# [Material]
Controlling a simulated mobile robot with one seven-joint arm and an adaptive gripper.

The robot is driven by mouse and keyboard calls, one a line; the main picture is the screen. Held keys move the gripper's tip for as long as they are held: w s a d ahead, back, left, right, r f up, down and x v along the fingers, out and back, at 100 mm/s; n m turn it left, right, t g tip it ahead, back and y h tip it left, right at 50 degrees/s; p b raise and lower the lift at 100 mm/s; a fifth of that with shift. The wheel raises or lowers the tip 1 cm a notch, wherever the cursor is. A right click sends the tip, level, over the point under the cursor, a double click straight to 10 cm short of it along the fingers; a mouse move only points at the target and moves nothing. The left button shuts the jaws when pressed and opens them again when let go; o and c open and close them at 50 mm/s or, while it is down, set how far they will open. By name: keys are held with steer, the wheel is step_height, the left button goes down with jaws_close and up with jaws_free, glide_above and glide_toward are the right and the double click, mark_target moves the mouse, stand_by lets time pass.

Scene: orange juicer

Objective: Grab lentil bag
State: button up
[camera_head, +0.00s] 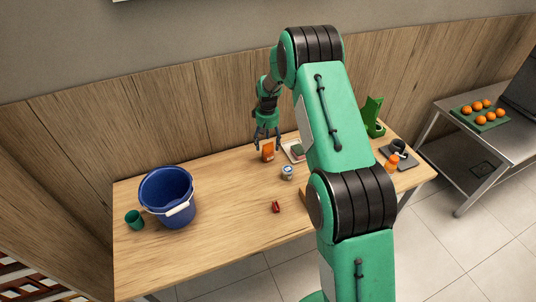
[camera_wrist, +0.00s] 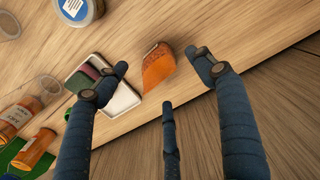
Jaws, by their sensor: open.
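A small orange bag (camera_head: 267,151), which looks like the lentil bag, stands near the back edge of the wooden table. Its printed label is too small to read. In the wrist view the orange bag (camera_wrist: 157,70) lies between the spread fingertips, with no clear contact. My gripper (camera_head: 267,141) points down just above the bag in the head view. It also shows in the wrist view (camera_wrist: 163,62), with its fingers apart and nothing held. The bag's lower part is partly hard to make out.
A white tray (camera_wrist: 121,99) with a sponge-like green and pink item lies close beside the bag. A can (camera_head: 287,172) and a small red object (camera_head: 276,207) are nearby. A blue bucket (camera_head: 167,190) and green cup (camera_head: 134,219) stand left. The table's (camera_head: 225,225) front middle is clear.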

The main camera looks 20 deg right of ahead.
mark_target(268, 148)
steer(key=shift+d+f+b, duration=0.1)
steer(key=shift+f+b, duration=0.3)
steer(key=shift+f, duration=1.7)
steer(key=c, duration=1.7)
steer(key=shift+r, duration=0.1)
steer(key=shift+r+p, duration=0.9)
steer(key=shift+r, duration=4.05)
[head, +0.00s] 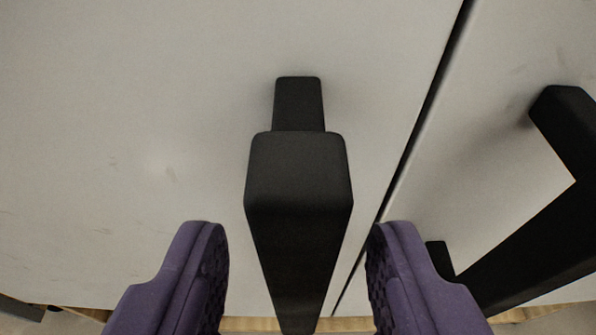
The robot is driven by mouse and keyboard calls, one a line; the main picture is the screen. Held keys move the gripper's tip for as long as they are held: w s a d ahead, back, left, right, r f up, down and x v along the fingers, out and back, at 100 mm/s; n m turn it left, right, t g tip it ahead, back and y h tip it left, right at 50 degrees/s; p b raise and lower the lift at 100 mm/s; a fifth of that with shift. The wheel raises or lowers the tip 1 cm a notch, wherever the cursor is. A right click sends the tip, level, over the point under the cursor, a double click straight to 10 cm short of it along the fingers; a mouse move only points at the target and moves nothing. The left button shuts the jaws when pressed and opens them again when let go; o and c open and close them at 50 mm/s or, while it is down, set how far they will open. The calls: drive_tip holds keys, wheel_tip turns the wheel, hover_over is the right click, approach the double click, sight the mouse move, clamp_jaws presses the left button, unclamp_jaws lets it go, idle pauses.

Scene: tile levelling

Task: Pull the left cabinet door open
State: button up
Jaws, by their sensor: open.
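The left cabinet door (130,130) is a pale, flat panel filling the left and middle of the head view. Its black bar handle (299,180) stands out from the panel near the door's right edge. My gripper (297,245) has two purple ridged fingers, one on each side of this handle. The fingers are open, with a visible gap between each finger and the handle. The handle's lower end runs down between the fingers toward the bottom of the view. The door appears shut, level with its neighbour along a narrow dark gap.
The right door (510,60) lies beyond the dark seam (430,100). Its black handle (535,235) is close to my right finger and partly hidden by it. A strip of wooden floor (250,324) shows at the bottom edge.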

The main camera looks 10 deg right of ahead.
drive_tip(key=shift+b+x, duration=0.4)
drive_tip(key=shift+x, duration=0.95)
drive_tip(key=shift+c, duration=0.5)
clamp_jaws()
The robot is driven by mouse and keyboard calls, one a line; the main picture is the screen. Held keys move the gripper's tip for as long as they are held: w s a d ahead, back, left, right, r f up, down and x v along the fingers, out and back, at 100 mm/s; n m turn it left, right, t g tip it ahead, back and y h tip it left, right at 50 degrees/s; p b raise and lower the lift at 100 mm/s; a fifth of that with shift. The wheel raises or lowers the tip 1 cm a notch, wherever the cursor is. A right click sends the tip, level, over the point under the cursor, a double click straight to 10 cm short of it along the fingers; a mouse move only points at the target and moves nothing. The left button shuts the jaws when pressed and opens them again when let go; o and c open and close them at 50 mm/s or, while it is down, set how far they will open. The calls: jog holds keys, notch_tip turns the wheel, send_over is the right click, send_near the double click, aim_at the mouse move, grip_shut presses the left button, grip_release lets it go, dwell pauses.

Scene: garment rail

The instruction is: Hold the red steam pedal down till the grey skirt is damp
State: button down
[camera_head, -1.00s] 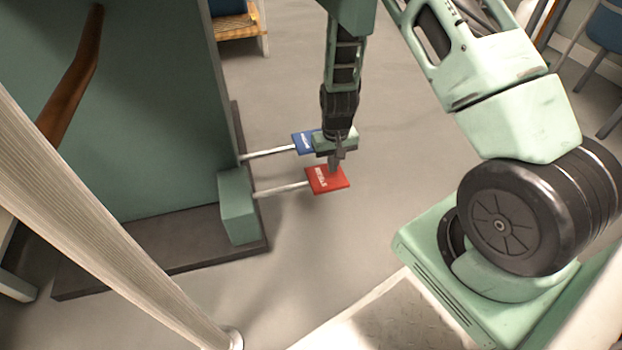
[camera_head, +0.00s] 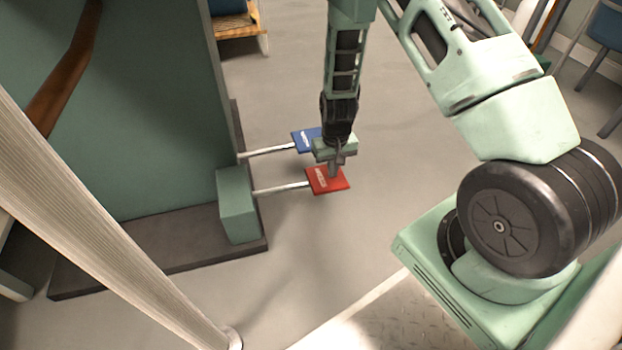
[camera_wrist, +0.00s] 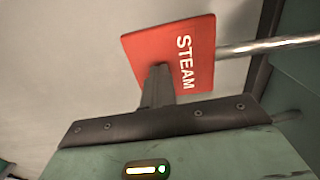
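The red pedal (camera_head: 325,182), on a thin metal rod from the green cabinet, fills the top middle of the wrist view, where it reads STEAM (camera_wrist: 198,52). My gripper (camera_head: 334,172) points down at its far edge in the head view. In the wrist view its dark fingers (camera_wrist: 158,84) appear as one closed post overlapping the pedal, with nothing seen between them. The tips look on or just above the pedal; I cannot tell contact or how far it is pressed. The grey skirt is not recognisable in these views.
A blue pedal (camera_head: 304,139) on a similar rod sits just behind the red one, close to my gripper. The green cabinet (camera_head: 150,150) stands on a dark base at left. A pale ribbed pole (camera_head: 110,225) crosses the left foreground. Floor right of the pedals is clear.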

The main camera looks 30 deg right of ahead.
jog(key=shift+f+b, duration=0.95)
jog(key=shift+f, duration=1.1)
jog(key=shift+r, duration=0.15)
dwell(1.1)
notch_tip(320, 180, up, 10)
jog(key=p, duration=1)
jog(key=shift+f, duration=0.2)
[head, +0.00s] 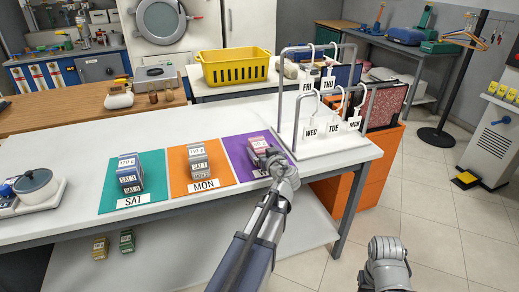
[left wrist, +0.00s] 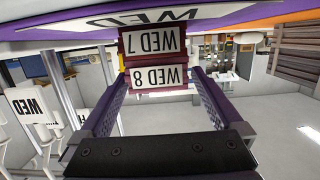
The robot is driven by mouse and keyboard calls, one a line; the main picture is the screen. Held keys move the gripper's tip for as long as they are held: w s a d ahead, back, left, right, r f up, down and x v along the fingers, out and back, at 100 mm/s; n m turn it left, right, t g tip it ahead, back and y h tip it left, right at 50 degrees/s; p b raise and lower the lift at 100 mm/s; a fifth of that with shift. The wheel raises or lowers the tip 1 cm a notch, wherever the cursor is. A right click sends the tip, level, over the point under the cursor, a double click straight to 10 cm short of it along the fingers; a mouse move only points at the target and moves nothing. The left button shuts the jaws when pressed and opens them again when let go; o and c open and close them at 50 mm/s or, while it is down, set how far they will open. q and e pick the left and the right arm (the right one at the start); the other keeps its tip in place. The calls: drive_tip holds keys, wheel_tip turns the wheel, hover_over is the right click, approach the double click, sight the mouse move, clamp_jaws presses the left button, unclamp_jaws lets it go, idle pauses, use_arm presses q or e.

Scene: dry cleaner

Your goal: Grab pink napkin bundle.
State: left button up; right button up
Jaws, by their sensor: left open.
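A small stack of pink-mauve napkin bundles (head: 259,144) stands on the purple mat (head: 240,155). In the left wrist view, which is upside down, the stack shows two tags: the WED 8 bundle (left wrist: 158,78) lies on top of the WED 7 bundle (left wrist: 154,41). My left gripper (head: 272,157) reaches in at the near right side of the stack, partly covering it and the mat's label. In the left wrist view its fingers (left wrist: 160,90) are open, one on each side of the WED 8 bundle. Whether they touch it I cannot tell.
A white hanger rack (head: 330,145) stands close on the right. Part of my right arm shows low right.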

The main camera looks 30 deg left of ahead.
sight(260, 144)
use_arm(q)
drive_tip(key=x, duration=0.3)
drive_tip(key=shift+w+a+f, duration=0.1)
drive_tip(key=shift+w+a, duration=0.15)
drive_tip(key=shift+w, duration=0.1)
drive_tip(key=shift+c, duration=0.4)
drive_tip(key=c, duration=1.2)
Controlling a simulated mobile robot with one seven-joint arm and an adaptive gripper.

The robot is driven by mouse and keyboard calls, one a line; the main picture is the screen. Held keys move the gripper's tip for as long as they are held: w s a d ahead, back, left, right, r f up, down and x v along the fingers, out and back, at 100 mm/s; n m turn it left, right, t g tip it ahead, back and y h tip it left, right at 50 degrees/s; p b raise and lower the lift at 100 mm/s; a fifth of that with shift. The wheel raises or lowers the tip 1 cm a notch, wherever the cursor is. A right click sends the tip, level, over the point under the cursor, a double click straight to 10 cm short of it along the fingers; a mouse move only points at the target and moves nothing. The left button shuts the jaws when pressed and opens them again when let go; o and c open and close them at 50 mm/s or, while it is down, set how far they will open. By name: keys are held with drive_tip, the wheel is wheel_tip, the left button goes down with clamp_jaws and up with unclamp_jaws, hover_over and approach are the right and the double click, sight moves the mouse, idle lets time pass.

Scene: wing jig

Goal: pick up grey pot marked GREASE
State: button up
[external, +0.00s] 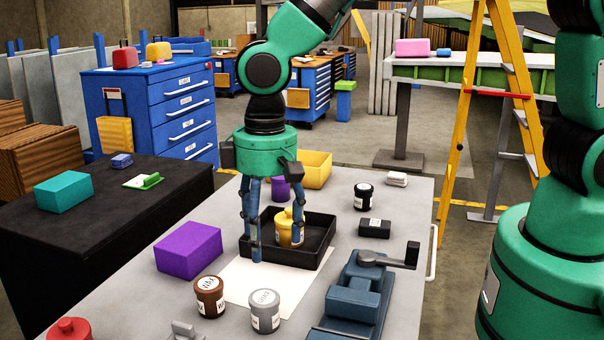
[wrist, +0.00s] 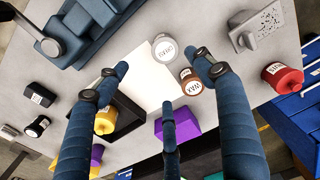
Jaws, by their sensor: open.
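The grey pot (external: 264,313) stands upright at the front of the grey table, on or at the edge of a white sheet (external: 245,285). Its white label is too small to read surely. In the wrist view the grey pot (wrist: 165,48) lies beyond the fingertips, near the top centre. My gripper (external: 276,238) is open and empty, with its fingers pointing down over the black tray area, behind the grey pot in the external view. In the wrist view my gripper's (wrist: 165,75) fingers are spread wide.
A brown pot (external: 210,298) stands close left of the grey pot. A yellow pot (external: 286,234) sits in the black tray (external: 310,262). A blue vise (external: 352,297) is to the right, and a purple box (external: 188,250) to the left. A red pot (external: 69,331) is at front left.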

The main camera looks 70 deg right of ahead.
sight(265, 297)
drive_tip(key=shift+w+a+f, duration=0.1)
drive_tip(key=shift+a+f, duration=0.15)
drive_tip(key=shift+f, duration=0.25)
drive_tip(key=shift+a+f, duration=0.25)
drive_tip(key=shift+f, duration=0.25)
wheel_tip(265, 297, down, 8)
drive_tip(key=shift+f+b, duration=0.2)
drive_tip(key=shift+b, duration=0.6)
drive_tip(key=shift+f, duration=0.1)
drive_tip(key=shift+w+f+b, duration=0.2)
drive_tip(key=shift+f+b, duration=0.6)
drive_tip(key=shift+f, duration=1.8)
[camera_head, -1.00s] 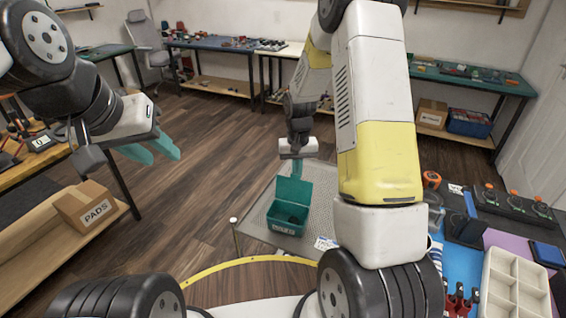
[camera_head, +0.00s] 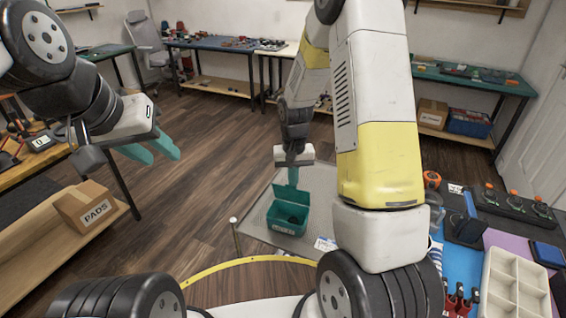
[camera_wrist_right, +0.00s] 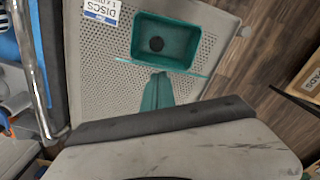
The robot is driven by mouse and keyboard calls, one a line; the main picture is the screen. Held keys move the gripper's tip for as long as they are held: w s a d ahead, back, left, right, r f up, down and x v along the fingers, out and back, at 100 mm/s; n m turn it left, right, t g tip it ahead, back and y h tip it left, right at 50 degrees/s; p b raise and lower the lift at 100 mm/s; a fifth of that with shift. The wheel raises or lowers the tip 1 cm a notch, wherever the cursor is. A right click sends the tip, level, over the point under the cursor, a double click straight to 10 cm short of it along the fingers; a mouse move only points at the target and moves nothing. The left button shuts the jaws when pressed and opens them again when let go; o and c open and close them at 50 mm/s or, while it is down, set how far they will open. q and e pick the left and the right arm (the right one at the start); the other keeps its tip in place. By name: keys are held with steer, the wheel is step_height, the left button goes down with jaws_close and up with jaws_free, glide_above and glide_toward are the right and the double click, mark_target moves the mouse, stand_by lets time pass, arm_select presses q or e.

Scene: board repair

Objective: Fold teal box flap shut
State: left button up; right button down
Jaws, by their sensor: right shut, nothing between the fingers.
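The teal box (camera_head: 287,222) stands open on a grey perforated mat (camera_head: 262,215), with a dark round disc inside. Its flap (camera_head: 291,197) is raised along the side of the opening nearest my right gripper. In the right wrist view the flap (camera_wrist_right: 190,73) shows nearly edge-on as a thin strip between the box (camera_wrist_right: 185,63) and my fingers. My right gripper (camera_head: 292,178) is shut and empty, with its teal fingertips (camera_wrist_right: 157,88) close to the flap; I cannot tell if they touch. My left gripper (camera_head: 150,150) is open and empty, far left of the box.
A DISCS label (camera_wrist_right: 102,10) lies on the mat beside the box. A white-topped post (camera_head: 234,222) stands at the mat's left. To the right are a white compartment tray (camera_head: 515,290) and a blue mat with tools. A PADS carton (camera_head: 88,207) sits on the left shelf.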

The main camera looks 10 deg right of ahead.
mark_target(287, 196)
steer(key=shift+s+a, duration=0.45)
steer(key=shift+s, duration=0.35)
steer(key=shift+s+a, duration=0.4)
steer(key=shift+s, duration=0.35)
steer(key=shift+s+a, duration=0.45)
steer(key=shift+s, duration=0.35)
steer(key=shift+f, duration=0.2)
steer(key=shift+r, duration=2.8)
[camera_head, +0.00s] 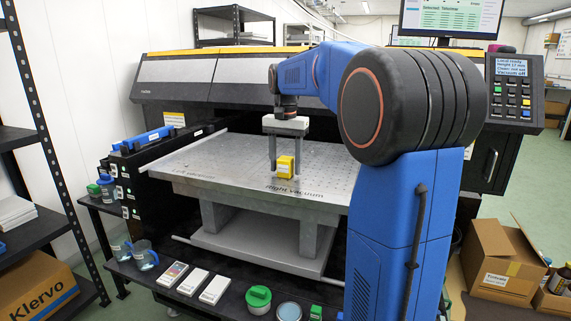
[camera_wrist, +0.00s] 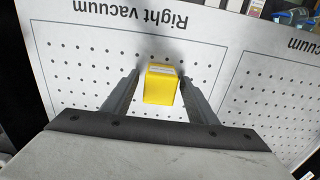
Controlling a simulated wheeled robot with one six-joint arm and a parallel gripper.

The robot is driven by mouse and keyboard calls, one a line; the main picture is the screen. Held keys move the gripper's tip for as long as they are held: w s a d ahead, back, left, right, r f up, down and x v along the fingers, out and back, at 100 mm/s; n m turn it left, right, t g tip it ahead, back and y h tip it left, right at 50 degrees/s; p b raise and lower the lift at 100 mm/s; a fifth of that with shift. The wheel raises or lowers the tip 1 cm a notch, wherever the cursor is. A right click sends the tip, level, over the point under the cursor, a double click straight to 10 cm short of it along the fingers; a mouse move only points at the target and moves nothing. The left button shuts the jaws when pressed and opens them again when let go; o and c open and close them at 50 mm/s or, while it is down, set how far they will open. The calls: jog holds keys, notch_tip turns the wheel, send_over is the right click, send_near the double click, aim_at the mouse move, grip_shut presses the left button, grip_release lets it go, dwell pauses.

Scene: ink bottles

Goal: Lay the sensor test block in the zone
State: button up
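The sensor test block is a small yellow block (camera_head: 285,167) with a pale label. It is on or just above the grey perforated bed (camera_head: 225,160), near the "Right vacuum" lettering. In the wrist view the yellow block (camera_wrist: 160,88) is inside the outlined "Right vacuum" zone (camera_wrist: 85,70). My gripper (camera_head: 286,172) points down with one finger on each side of the block. In the wrist view my gripper (camera_wrist: 159,76) shows narrow gaps between both fingers and the block, so it looks open around it. The block's underside is hidden.
A "Left vacuum" zone (camera_head: 200,172) lies on the left of the bed. The printer body (camera_head: 200,80) rises behind. A black front shelf holds white boxes (camera_head: 193,281), a green-lidded jar (camera_head: 259,298) and jugs (camera_head: 143,255). The bed around the block is clear.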

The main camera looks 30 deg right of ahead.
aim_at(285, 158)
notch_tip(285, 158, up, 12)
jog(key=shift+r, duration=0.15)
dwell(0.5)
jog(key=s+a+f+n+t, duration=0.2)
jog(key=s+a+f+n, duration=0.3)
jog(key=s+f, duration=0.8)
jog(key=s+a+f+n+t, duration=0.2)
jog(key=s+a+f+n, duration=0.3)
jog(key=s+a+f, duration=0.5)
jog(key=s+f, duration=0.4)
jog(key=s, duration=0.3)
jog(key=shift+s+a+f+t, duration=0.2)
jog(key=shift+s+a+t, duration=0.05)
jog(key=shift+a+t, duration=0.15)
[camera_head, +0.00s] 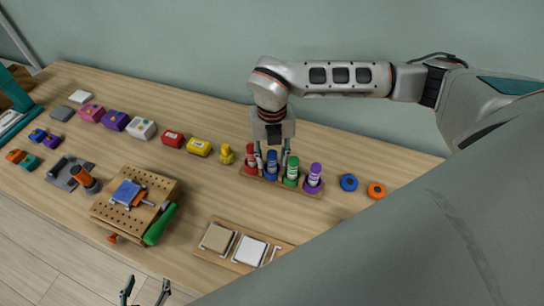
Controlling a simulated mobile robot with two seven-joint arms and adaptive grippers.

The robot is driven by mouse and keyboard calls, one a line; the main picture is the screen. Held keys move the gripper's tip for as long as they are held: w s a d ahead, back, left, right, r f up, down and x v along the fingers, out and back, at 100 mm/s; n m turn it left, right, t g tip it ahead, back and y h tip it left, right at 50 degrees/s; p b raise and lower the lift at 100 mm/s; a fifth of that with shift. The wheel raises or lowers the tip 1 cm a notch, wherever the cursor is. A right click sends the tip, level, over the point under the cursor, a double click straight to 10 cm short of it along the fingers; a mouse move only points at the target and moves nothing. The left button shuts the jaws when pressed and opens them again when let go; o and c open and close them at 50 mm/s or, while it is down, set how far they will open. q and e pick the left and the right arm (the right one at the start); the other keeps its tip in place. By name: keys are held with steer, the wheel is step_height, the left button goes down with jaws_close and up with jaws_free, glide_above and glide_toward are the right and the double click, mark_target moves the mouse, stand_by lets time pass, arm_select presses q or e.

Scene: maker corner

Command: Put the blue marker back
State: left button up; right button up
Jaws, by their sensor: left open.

# [Aim of the exercise]
Across the records, how many lines contain "Objective"? Only the number should be given.

# [Exercise solution]
2